肥後亮祐《うろ》(2022) ミクストメディア
[Courtesy of ACK, 2022, photo by Yuki Moriya]



肥後亮祐《うろ》(2022) ミクストメディア
[photo by Haruka Oka]


「所有」に関して、美術の文脈を経由し、より政治的な問いを示唆するのが先述の三原作品だ。三原は、気流や重力といった「空気」のなかの見えない作用や現象を作品化する。「空気」を作品化した先例として、ガラス容器に「パリの空気」を封入したマルセル・デュシャンのレディメイド作品《パリの空気》がある。
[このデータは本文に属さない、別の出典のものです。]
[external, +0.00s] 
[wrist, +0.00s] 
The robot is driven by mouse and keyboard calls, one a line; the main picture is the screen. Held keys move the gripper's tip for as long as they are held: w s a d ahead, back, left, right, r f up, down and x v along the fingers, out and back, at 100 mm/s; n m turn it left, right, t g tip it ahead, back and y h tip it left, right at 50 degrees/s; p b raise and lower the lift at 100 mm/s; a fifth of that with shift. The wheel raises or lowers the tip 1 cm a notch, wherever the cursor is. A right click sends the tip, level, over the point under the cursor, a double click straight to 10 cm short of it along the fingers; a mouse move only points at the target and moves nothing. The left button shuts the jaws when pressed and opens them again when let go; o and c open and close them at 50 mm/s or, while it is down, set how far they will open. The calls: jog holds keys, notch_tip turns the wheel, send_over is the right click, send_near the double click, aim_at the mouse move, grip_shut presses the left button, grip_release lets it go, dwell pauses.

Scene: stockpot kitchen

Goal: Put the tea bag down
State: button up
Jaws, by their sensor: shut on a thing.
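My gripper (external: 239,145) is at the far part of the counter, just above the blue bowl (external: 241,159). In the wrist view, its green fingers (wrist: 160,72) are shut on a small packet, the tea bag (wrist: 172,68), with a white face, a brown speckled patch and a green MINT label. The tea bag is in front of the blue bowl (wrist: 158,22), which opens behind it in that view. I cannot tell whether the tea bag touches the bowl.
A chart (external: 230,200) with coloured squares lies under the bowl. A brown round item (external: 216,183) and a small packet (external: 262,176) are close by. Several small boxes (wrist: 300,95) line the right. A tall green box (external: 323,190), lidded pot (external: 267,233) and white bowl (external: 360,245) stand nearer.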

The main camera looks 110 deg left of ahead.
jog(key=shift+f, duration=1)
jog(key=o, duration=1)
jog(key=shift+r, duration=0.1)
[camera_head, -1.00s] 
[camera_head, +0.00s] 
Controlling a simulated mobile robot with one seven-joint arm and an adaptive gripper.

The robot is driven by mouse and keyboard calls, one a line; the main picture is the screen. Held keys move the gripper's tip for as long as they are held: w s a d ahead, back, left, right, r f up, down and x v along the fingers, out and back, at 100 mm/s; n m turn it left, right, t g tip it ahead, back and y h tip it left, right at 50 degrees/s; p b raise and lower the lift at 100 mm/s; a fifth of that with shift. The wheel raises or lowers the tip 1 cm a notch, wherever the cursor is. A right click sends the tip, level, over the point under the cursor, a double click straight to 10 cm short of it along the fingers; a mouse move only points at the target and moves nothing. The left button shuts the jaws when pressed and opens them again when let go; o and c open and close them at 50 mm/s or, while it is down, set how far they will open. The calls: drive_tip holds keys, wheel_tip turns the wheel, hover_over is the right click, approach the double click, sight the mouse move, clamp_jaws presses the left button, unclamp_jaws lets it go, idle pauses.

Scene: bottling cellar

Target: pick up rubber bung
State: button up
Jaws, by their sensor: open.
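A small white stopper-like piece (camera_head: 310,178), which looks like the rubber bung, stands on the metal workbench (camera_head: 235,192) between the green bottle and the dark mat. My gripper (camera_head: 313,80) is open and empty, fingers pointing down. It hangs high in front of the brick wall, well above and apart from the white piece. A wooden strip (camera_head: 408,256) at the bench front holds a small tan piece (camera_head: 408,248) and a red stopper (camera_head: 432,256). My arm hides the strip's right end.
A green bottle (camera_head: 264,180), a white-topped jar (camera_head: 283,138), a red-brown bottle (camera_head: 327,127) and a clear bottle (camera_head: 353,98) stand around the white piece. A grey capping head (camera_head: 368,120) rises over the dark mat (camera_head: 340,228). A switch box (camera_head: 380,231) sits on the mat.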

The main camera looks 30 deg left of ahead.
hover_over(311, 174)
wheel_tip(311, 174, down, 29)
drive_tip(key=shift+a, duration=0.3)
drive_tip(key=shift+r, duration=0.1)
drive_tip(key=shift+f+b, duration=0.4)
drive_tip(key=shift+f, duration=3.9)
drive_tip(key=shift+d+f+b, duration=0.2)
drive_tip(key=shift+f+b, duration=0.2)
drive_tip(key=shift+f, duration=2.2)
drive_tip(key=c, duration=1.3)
では、「空気」は販売・所有可能なのか? 「空気」は公共財なのか? 飲料水と同様、「清浄性」「有効成分」などを謳った「空気」が販売される未来はあるのか? この問いは、放射能や深刻な大気汚染の状況下、「清浄で安全な空気」を購入できる富裕層だけが生き延びられるディストピア的未来の想像へと広がっていく。